Directive:
Every line of the records below should be restated exactly.
= = = = = = =
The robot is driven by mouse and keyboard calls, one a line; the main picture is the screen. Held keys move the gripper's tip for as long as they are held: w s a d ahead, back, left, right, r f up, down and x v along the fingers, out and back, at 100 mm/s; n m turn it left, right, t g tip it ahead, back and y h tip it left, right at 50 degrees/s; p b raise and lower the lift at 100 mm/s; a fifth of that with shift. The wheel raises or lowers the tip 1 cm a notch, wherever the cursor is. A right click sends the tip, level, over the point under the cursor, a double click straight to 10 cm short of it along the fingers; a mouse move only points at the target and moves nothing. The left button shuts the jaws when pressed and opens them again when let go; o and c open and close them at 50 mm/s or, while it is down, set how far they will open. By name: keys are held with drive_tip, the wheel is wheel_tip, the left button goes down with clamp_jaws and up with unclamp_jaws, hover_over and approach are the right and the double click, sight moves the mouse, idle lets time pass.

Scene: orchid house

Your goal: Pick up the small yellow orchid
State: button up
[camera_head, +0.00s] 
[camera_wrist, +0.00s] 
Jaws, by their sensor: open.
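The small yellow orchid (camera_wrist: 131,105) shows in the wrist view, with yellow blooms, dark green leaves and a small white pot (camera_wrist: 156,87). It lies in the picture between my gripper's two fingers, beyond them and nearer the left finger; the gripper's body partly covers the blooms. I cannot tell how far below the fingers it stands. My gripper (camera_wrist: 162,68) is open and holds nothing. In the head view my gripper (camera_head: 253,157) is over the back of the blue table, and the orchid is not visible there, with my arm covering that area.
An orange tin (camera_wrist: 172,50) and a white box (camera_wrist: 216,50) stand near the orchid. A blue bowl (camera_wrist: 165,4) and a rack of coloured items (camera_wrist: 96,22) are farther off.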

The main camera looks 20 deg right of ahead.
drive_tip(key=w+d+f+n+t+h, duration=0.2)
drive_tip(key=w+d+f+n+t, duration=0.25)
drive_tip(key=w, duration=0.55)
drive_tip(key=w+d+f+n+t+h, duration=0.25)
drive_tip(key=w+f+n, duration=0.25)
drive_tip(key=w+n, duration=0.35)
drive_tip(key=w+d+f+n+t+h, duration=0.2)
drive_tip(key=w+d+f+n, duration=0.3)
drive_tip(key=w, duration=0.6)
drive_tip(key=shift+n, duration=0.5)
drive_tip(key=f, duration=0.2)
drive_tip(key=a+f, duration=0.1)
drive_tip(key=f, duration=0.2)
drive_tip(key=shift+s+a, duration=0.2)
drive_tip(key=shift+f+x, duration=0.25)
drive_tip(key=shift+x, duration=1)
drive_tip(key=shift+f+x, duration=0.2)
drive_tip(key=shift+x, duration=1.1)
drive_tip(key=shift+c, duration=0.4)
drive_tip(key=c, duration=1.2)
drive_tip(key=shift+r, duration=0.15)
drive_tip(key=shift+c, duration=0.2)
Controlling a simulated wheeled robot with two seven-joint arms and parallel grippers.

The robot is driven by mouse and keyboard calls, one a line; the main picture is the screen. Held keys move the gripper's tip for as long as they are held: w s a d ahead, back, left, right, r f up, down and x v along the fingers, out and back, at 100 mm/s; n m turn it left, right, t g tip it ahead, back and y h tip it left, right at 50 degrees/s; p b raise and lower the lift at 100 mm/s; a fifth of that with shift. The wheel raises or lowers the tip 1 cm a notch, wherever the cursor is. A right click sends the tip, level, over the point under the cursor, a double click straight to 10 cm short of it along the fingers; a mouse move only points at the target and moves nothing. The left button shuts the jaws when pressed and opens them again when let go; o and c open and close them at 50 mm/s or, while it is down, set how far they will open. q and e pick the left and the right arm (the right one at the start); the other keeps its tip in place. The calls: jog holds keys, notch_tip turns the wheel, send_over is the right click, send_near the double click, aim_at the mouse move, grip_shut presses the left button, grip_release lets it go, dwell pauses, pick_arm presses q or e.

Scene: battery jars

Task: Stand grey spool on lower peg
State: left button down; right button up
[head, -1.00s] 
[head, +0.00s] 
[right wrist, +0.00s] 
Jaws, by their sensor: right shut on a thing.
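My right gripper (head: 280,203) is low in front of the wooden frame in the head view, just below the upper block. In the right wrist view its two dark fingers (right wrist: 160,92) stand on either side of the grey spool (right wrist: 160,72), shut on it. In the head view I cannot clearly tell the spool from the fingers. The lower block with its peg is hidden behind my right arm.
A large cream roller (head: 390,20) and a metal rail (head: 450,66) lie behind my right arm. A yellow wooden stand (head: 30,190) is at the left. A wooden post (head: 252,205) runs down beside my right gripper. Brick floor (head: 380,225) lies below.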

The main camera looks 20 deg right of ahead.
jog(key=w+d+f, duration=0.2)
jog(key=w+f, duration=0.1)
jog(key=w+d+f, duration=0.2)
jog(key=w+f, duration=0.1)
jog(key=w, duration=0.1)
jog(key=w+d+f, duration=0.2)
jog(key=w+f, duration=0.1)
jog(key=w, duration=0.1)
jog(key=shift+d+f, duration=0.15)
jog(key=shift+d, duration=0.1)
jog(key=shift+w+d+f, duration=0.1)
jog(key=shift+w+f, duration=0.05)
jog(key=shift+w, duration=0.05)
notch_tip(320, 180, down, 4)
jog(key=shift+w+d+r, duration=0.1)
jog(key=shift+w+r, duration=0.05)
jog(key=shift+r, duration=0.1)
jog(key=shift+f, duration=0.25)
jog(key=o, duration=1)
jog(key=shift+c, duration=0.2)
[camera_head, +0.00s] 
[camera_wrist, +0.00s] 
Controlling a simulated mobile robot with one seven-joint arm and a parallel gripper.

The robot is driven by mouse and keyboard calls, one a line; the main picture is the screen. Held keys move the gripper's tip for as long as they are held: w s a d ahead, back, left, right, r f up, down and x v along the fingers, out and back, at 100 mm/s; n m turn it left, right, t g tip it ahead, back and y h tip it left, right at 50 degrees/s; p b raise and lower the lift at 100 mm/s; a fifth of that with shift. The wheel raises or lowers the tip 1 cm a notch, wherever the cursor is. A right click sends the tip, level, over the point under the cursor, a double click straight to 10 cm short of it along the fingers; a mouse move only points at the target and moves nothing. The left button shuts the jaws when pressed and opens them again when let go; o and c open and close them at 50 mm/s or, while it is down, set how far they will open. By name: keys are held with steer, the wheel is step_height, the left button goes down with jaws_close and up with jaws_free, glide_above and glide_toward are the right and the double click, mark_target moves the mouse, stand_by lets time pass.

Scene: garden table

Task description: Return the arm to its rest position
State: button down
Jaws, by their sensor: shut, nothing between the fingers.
= = = = = = =
Answer to the problem:
The robot is driven by mouse and keyboard calls, one a line; the main picture is the screen. Held keys move the gripper's tip for as long as they are held: w s a d ahead, back, left, right, r f up, down and x v along the fingers, out and back, at 100 mm/s; n m turn it left, right, t g tip it ahead, back and y h tip it left, right at 50 degrees/s; p b raise and lower the lift at 100 mm/s; a fifth of that with shift. The wheel raises or lowers the tip 1 cm a notch, wherever the cursor is. A right click sends the tip, level, over the point under the cursor, a double click straight to 10 cm short of it along the fingers; a mouse move only points at the target and moves nothing. The left button shuts the jaws when pressed and opens them again when let go; o and c open and close them at 50 mm/s or, while it is down, set how far they will open. By name: keys are held with drive_tip, the wheel is wheel_tip, the left button goes down with clamp_jaws and up with unclamp_jaws, hover_over and approach are the right and the double click, sight moves the mouse, idle lets time pass.

Scene: orchid house

Your goal: Pick up the small yellow orchid
State: button up
[camera_head, +0.00s] 
[camera_wrist, +0.00s] 
Jaws, by their sensor: open.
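The small yellow orchid (camera_wrist: 131,105) shows in the wrist view, with yellow blooms, dark green leaves and a small white pot (camera_wrist: 156,87). It lies in the picture between my gripper's two fingers, beyond them and nearer the left finger; the gripper's body partly covers the blooms. I cannot tell how far below the fingers it stands. My gripper (camera_wrist: 162,68) is open and holds nothing. In the head view my gripper (camera_head: 253,157) is over the back of the blue table, and the orchid is not visible there, with my arm covering that area.
An orange tin (camera_wrist: 172,50) and a white box (camera_wrist: 216,50) stand near the orchid. A blue bowl (camera_wrist: 165,4) and a rack of coloured items (camera_wrist: 96,22) are farther off.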

The main camera looks 20 deg right of ahead.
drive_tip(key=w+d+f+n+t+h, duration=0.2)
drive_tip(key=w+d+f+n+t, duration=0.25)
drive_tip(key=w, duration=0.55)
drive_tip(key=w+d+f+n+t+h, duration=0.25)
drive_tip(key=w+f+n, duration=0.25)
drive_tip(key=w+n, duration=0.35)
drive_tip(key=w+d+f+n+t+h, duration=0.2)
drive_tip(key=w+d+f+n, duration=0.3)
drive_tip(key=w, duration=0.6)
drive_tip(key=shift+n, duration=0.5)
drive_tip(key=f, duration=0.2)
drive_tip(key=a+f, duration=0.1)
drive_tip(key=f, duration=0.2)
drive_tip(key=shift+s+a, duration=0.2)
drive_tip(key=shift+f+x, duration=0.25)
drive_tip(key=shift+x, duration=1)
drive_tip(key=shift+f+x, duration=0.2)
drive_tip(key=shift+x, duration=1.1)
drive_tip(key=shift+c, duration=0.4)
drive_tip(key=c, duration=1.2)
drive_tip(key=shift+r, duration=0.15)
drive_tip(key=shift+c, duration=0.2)
Controlling a simulated wheeled robot with two seven-joint arms and parallel grippers.

The robot is driven by mouse and keyboard calls, one a line; the main picture is the screen. Held keys move the gripper's tip for as long as they are held: w s a d ahead, back, left, right, r f up, down and x v along the fingers, out and back, at 100 mm/s; n m turn it left, right, t g tip it ahead, back and y h tip it left, right at 50 degrees/s; p b raise and lower the lift at 100 mm/s; a fifth of that with shift. The wheel raises or lowers the tip 1 cm a notch, wherever the cursor is. A right click sends the tip, level, over the point under the cursor, a double click straight to 10 cm short of it along the fingers; a mouse move only points at the target and moves nothing. The left button shuts the jaws when pressed and opens them again when let go; o and c open and close them at 50 mm/s or, while it is down, set how far they will open. q and e pick the left and the right arm (the right one at the start); the other keeps its tip in place. The calls: jog holds keys, notch_tip turns the wheel, send_over is the right click, send_near the double click, aim_at the mouse move, grip_shut presses the left button, grip_release lets it go, dwell pauses, pick_arm presses q or e.

Scene: battery jars

Task: Stand grey spool on lower peg
State: left button down; right button up
[head, -1.00s] 
[head, +0.00s] 
[right wrist, +0.00s] 
Jaws, by their sensor: right shut on a thing.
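My right gripper (head: 280,203) is low in front of the wooden frame in the head view, just below the upper block. In the right wrist view its two dark fingers (right wrist: 160,92) stand on either side of the grey spool (right wrist: 160,72), shut on it. In the head view I cannot clearly tell the spool from the fingers. The lower block with its peg is hidden behind my right arm.
A large cream roller (head: 390,20) and a metal rail (head: 450,66) lie behind my right arm. A yellow wooden stand (head: 30,190) is at the left. A wooden post (head: 252,205) runs down beside my right gripper. Brick floor (head: 380,225) lies below.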

The main camera looks 20 deg right of ahead.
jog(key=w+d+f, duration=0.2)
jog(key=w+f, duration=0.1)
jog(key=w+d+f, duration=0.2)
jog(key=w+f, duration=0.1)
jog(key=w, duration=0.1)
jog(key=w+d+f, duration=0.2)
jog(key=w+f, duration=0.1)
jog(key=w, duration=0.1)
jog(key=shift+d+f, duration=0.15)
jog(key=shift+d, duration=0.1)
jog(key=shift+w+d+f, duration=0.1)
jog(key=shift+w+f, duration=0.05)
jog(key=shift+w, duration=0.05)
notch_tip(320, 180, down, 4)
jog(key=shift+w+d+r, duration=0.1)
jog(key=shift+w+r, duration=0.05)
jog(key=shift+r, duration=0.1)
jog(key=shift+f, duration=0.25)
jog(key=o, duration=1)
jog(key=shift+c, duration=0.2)
[camera_head, +0.00s] 
[camera_wrist, +0.00s] 
Controlling a simulated mobile robot with one seven-joint arm and a parallel gripper.

The robot is driven by mouse and keyboard calls, one a line; the main picture is the screen. Held keys move the gripper's tip for as long as they are held: w s a d ahead, back, left, right, r f up, down and x v along the fingers, out and back, at 100 mm/s; n m turn it left, right, t g tip it ahead, back and y h tip it left, right at 50 degrees/s; p b raise and lower the lift at 100 mm/s; a fifth of that with shift. The wheel raises or lowers the tip 1 cm a notch, wherever the cursor is. A right click sends the tip, level, over the point under the cursor, a double click straight to 10 cm short of it along the fingers; a mouse move only points at the target and moves nothing. The left button shuts the jaws when pressed and opens them again when let go; o and c open and close them at 50 mm/s or, while it is down, set how far they will open. By name: keys are held with steer, the wheel is step_height, the left button goes down with jaws_close and up with jaws_free, glide_above and glide_toward are the right and the double click, mark_target moves the mouse, stand_by lets time pass.

Scene: garden table

Task description: Return the arm to its rest position
State: button down
Jaws, by their sensor: shut, nothing between the fingers.

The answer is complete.